Coup d’éclat à Avignon : le directeur du ballet maison crée un Prométhée qui soulève un enthousiasme communicatif… Tout cela est bien, mais surtout, au moment où l’Opéra de la cité des Papes organise d’une façon inédite avec le CCN de Biarritz le passage de son chorégraphe-directeur Martin Harriague vers la ville basque, cette réussite confirme le talent du susdit. Car Prométhée, avec ou sans Beethoven, est, quoique rare, un thème majeur, magistralement traité ici.

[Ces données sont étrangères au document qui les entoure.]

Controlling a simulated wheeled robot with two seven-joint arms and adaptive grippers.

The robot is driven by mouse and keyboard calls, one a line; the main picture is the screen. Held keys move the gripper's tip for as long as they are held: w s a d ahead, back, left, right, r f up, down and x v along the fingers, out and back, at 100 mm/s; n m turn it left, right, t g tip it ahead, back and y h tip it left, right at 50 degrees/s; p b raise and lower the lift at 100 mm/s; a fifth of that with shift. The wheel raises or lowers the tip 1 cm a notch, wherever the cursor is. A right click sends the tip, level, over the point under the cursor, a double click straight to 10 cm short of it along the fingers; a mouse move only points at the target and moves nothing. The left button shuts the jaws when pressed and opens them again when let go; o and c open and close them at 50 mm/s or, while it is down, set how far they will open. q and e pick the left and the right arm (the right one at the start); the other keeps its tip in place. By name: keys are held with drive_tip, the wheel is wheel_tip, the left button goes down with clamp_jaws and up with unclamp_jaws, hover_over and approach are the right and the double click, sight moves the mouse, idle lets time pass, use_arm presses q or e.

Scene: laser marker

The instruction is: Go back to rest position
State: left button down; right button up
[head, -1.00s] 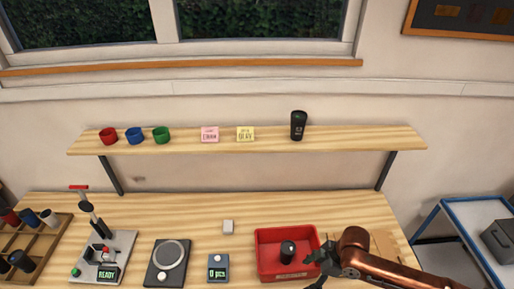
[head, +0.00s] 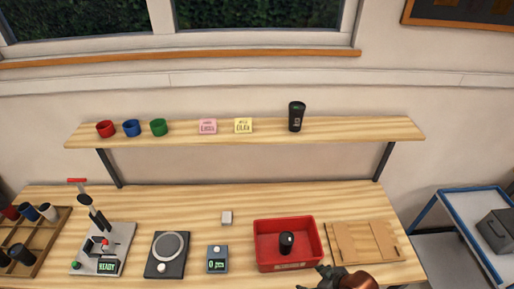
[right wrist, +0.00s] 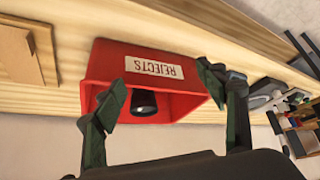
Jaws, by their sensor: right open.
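My right gripper (head: 322,279) is at the bottom edge of the head view, in front of the red bin (head: 262,260) and apart from it. In the right wrist view its two fingers (right wrist: 165,100) are spread wide with nothing between them. The red bin, labelled REJECTS, also shows in that view (right wrist: 190,52), beyond the fingers. A black cup (head: 286,243) stands inside the bin; its dark round end shows in the right wrist view (right wrist: 144,103). My left gripper is in neither view.
A cup rack (head: 50,235) is at left. The shelf (head: 340,130) holds cups and notes. A blue-edged cart (head: 470,235) stands right.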

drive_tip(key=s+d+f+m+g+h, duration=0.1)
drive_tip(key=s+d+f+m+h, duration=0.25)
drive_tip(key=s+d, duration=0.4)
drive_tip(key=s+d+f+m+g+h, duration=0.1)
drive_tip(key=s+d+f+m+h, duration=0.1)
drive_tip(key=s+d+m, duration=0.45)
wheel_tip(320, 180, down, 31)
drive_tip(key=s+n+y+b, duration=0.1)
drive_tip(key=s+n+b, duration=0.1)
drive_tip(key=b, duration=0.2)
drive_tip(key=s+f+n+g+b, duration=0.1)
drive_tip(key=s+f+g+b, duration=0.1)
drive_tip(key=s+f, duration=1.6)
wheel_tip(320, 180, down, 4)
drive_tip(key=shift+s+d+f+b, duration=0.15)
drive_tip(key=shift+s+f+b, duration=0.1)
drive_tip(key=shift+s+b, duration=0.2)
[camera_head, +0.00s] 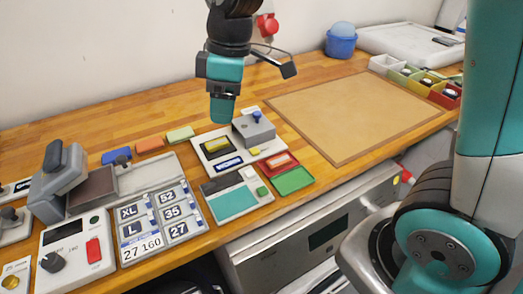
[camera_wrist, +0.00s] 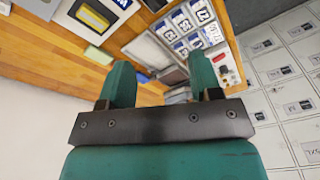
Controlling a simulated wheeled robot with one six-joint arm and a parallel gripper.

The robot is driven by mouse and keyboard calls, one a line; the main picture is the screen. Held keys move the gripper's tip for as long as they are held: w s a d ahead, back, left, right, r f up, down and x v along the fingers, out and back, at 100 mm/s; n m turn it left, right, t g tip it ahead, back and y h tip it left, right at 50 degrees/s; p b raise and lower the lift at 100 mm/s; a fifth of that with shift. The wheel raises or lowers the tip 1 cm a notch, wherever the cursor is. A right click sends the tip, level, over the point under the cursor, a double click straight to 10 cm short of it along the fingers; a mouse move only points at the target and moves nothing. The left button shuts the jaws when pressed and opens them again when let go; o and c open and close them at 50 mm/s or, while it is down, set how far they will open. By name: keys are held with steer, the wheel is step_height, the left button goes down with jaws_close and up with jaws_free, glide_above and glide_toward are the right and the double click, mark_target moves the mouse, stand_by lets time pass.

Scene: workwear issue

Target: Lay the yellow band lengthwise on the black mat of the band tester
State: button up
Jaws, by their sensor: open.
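The yellow band (camera_head: 216,145) appears as a yellow patch on the dark mat of the grey-white band tester (camera_head: 213,161), in the middle of the bench. My gripper (camera_head: 223,118) is above the tester, pointing down. In the wrist view my gripper (camera_wrist: 159,78) has its two teal fingers apart, with nothing between them.
A grey block with a blue knob (camera_head: 255,128) stands on the tester's right. Red (camera_head: 279,162) and green (camera_head: 293,180) trays lie at its front right. Size plates (camera_head: 152,215) and a grey press (camera_head: 58,180) stand left. A tan mat (camera_head: 350,115) offers free room right.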

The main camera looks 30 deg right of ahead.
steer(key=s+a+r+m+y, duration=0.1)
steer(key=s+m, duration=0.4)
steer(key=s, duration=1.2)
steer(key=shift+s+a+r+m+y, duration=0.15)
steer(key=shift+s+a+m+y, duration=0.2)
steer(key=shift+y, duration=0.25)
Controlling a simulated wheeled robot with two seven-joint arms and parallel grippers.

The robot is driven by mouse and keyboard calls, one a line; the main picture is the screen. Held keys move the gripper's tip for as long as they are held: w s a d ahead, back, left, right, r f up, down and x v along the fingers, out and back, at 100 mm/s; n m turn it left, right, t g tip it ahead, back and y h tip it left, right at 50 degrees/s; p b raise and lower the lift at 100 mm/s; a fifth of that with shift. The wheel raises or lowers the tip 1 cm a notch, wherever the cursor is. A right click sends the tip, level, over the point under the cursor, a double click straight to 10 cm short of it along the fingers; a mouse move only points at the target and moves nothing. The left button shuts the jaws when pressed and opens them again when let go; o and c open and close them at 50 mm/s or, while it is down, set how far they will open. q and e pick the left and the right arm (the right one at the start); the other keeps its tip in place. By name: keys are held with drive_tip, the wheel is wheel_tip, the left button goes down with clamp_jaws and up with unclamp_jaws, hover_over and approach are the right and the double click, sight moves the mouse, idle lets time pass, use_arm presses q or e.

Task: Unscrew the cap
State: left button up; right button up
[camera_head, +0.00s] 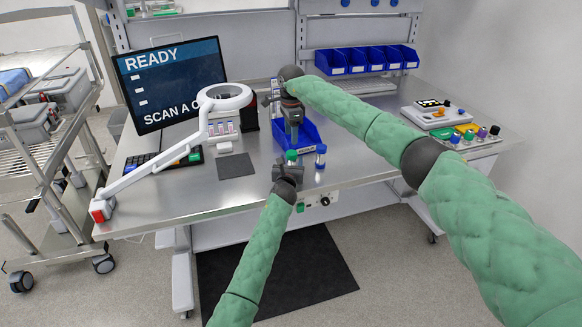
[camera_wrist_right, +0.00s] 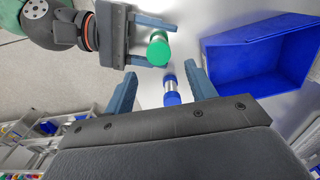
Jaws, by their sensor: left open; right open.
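A tube with a green cap (camera_head: 291,155) stands near the table's front edge. A tube with a blue cap (camera_head: 321,150) stands just right of it. My left gripper (camera_head: 289,165) is at the green cap. In the right wrist view its open fingers lie on either side of the green cap (camera_wrist_right: 158,48); I cannot tell whether they touch it. My right gripper (camera_head: 293,127) points down above the table, behind the green cap. In its wrist view it is open and empty, with the blue cap (camera_wrist_right: 172,98) seen between its fingers.
A blue bin (camera_wrist_right: 245,60) sits close behind the tubes. A magnifier lamp (camera_head: 224,96), a monitor (camera_head: 165,80) and a dark mat (camera_head: 237,164) are to the left. A device tray with several coloured items (camera_head: 467,134) is at the right. Table between bin and tray is clear.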

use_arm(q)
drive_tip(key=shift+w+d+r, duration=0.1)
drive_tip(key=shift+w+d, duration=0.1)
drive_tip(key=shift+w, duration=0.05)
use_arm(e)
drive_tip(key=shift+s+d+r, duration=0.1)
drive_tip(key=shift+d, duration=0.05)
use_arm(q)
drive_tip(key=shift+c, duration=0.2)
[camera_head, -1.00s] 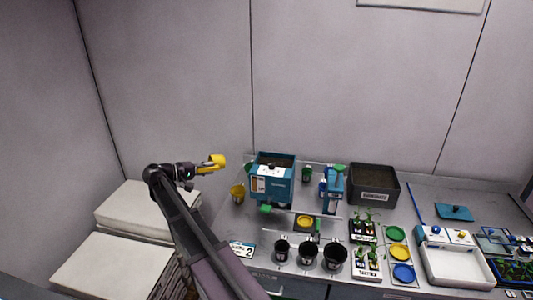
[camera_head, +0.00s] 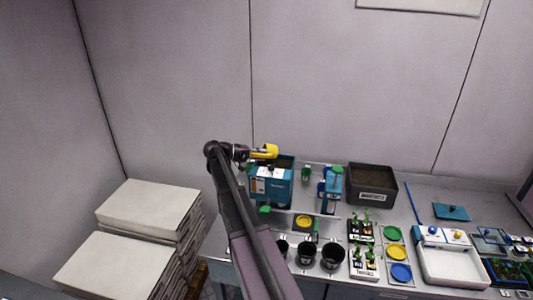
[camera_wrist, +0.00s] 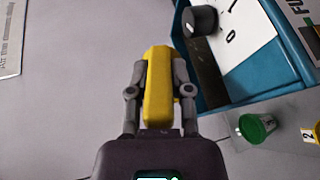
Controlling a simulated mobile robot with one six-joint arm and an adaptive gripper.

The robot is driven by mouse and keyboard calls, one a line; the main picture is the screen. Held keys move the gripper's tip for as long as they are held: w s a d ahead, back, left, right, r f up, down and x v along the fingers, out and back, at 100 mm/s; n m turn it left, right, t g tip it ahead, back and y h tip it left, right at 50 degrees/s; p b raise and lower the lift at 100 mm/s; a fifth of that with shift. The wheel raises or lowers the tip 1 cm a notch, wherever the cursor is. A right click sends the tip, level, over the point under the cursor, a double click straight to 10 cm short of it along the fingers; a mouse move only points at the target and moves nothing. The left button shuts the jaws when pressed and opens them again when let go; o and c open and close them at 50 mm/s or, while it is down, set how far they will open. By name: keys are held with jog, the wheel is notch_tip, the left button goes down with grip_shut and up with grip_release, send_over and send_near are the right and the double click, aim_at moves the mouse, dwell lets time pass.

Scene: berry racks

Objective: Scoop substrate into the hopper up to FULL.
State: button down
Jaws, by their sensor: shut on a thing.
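My gripper (camera_head: 253,153) is shut on a yellow scoop (camera_head: 268,151). In the wrist view the gripper (camera_wrist: 158,75) has its fingers on both sides of the yellow scoop (camera_wrist: 157,98). The blue hopper (camera_head: 268,199) stands at the left of the bench, and the scoop is above its back left part in the head view. The hopper also shows in the wrist view (camera_wrist: 280,50), to the right of the scoop. Dark substrate shows in the hopper's top. The scoop's contents are hidden. The dark substrate bin (camera_head: 372,197) stands further right.
A blue device (camera_head: 331,188) stands between hopper and bin. Black pots (camera_head: 307,254) stand in front, beside plant trays (camera_head: 363,264) and coloured discs (camera_head: 393,233). White stacks (camera_head: 148,210) are at the left. A green cup (camera_wrist: 257,128) shows near the hopper.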

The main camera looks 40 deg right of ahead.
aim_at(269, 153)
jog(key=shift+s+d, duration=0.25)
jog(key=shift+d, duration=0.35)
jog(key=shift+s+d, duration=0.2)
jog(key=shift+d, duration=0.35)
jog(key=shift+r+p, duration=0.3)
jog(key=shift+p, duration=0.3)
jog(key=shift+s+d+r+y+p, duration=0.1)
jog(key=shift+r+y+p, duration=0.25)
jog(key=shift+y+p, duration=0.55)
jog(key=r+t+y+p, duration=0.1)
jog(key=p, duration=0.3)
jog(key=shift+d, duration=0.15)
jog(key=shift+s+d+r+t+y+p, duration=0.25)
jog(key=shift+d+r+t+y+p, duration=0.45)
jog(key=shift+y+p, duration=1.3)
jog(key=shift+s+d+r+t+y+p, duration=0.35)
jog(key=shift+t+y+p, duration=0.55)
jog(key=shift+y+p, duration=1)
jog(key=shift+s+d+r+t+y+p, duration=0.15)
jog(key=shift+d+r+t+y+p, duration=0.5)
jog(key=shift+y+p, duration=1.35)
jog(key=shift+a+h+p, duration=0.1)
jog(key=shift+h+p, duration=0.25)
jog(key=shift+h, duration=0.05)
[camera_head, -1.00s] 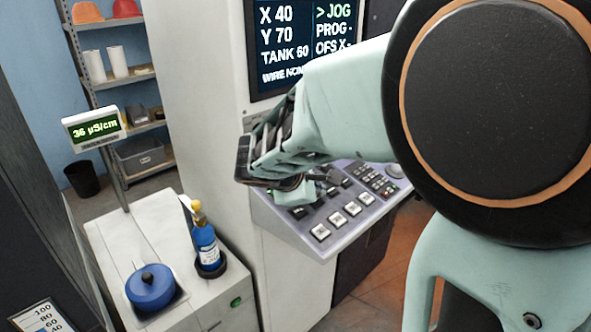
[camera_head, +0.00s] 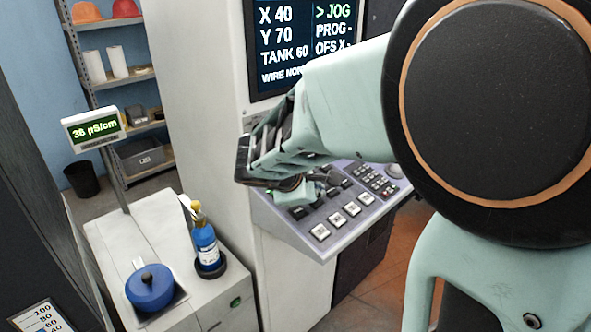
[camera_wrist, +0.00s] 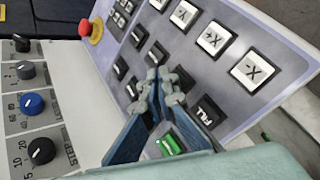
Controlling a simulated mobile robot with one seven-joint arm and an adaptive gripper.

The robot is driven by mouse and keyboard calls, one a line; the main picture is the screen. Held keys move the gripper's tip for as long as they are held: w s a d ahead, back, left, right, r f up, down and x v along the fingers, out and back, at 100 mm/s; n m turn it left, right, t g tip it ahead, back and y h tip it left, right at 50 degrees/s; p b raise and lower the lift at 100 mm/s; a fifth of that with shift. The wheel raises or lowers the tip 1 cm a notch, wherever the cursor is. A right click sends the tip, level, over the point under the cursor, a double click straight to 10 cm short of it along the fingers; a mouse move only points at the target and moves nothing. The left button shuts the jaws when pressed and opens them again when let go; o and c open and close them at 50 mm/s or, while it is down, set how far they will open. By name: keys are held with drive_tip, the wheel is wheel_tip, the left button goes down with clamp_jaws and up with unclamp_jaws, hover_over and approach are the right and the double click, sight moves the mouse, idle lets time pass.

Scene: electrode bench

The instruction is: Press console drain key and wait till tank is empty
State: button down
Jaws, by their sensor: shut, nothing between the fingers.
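The console (camera_head: 335,215) has a sloped panel of keys below a screen (camera_head: 300,45) that reads X 40, Y 70, TANK 60 and JOG. My gripper (camera_head: 305,192) is over the panel's left part; the wrist view shows its shut, empty fingertips (camera_wrist: 168,88) close to the dark keys. A key marked FILL (camera_wrist: 208,112) is just right of the tips, and a green-lit key (camera_wrist: 172,143) shows below them. The drain key's label is not readable; the fingers hide part of the panel. I cannot tell whether the tips touch a key. A tank scale (camera_head: 42,318) shows at the bottom left.
A conductivity display (camera_head: 95,128) reads about 36 µS/cm. A blue bottle (camera_head: 206,245) and blue pot (camera_head: 150,288) stand on a white cabinet (camera_head: 120,240).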

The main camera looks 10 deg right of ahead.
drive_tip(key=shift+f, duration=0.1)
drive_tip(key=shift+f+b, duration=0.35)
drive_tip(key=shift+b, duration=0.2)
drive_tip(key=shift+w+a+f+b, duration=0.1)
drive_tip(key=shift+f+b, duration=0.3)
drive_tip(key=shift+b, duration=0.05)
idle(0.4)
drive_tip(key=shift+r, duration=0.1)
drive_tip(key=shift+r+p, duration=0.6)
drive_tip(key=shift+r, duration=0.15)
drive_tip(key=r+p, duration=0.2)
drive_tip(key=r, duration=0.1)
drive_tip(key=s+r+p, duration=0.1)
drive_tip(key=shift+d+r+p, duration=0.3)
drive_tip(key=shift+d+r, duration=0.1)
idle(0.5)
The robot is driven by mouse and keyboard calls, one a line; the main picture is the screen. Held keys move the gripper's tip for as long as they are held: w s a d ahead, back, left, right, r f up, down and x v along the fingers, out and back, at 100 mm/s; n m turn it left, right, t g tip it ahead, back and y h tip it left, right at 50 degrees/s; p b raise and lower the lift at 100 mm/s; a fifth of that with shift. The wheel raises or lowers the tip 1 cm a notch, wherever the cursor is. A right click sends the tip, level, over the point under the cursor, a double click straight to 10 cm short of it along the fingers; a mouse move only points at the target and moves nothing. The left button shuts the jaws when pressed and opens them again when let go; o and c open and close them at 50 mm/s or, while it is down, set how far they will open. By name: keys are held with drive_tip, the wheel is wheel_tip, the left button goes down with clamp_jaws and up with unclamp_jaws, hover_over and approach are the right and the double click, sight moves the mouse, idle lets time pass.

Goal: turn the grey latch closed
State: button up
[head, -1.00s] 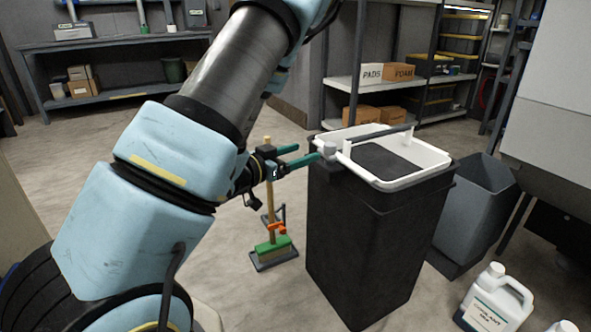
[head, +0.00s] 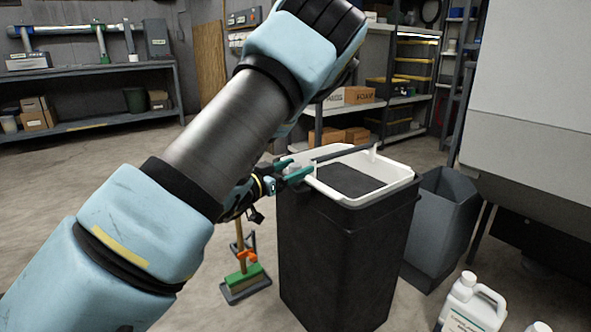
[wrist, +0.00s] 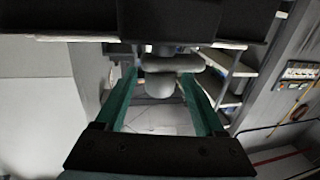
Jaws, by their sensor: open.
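The grey latch (head: 293,168) sits at the left end of the white rim on top of a tall black bin (head: 335,250). My gripper (head: 298,166) is open with its teal fingers at the latch, which partly hide it in the head view. In the wrist view, the rounded grey latch (wrist: 160,86) shows between the spread fingers of my gripper (wrist: 158,76). I cannot tell whether either finger touches it. The white rim (head: 385,188) has a dark bar (head: 345,152) across its far side.
A grey open bin (head: 437,225) stands right of the black bin. A white jug (head: 470,305) is at the lower right. A green-headed broom (head: 243,280) stands in front of the left side. Shelves (head: 90,118) are at the back.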

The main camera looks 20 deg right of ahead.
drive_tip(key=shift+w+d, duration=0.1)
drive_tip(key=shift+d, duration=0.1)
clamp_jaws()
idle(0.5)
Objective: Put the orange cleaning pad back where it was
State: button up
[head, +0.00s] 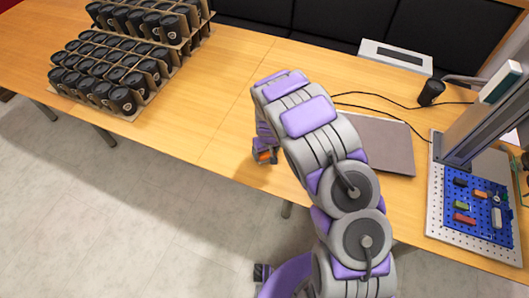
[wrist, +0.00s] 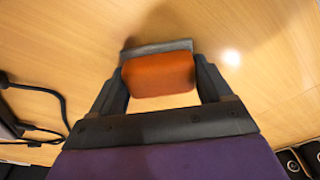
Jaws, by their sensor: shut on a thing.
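The orange cleaning pad (wrist: 158,75) is held between the two fingers of my gripper (wrist: 160,82) in the wrist view. A grey strip (wrist: 157,48) shows along the pad's far edge. In the head view a small bit of the orange pad (head: 264,155) shows at my gripper (head: 266,156), low over the wooden table near its front edge. My arm hides much of the gripper there. I cannot tell whether the pad touches the table.
A laser marker (head: 480,125) stands at right over a blue pegboard (head: 478,205) with several small blocks. A closed laptop (head: 372,143), cables and a black cup (head: 431,92) lie behind my arm. Cardboard trays (head: 135,50) of black cups fill the left. The table (head: 215,100) between is clear.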

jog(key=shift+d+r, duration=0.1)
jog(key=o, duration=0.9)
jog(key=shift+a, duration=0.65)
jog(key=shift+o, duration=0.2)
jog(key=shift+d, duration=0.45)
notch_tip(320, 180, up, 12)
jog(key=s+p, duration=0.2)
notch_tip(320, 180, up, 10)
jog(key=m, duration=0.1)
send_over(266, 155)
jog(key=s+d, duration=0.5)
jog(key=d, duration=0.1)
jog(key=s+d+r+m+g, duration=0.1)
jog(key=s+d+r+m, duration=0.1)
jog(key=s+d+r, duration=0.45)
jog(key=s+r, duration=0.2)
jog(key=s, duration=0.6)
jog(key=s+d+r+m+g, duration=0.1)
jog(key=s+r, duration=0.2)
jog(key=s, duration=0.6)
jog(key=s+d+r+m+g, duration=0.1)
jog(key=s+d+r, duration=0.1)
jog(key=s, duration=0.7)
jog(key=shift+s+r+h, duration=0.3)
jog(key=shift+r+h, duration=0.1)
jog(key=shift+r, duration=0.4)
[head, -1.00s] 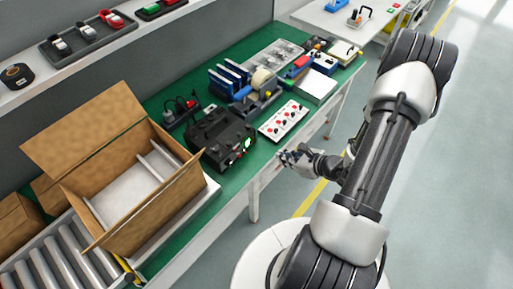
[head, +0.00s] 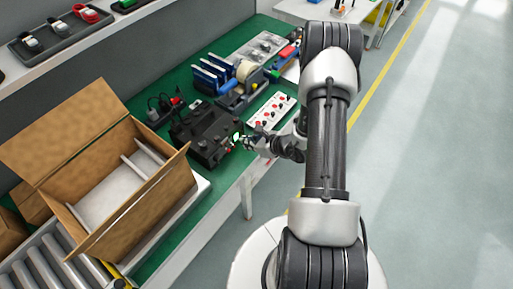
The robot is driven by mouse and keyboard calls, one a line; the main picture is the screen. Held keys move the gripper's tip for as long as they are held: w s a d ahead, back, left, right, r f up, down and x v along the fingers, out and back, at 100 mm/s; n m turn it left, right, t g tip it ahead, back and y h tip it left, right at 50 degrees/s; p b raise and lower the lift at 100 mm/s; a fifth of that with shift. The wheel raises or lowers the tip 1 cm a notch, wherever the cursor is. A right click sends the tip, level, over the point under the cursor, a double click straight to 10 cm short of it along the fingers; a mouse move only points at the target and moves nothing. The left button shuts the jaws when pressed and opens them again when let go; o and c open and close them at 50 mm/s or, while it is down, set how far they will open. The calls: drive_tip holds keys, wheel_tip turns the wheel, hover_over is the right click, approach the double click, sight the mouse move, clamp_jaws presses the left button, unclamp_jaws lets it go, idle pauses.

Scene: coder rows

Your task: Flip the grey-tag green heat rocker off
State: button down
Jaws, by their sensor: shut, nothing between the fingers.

Autant, pour une fois, commencer par la fin. À peine le rideau tombé sur les ultimes notes de « Ludwig Van », les hurlements et les viva éclataient dans la petite bonbonnière de l’Opéra d’Avignon qui, en 200 ans (il fêtera son bicentenaire en 2026), n’a pas souvent connu de tels accueils « à la rock-star » ! Du moins dans les souvenirs des plus anciens observateurs. Une véritable hystérie de jeunes spectateurs applaudissant avec frénésie les musiciens (à peine plus vieux qu’eux et qui ne s’attendaient manifestement pas à pareille fête), puis les treize danseurs, initialement un rien saisis puis ravis… À voir, plus tard, les visages des directeurs respectifs de l’orchestre (Alexis Labat) et de l’Opéra (Frédéric Roels), le résultat dépassait toute attente. Car à l’origine, un peu un pensum : le nouveau directeur-chorégraphe souhaitait travailler avec les forces vives locales (quoique l’orchestre ne dépende en rien de l’Opéra) et intégrer la thématique générale de la saison consacrée aux mythes.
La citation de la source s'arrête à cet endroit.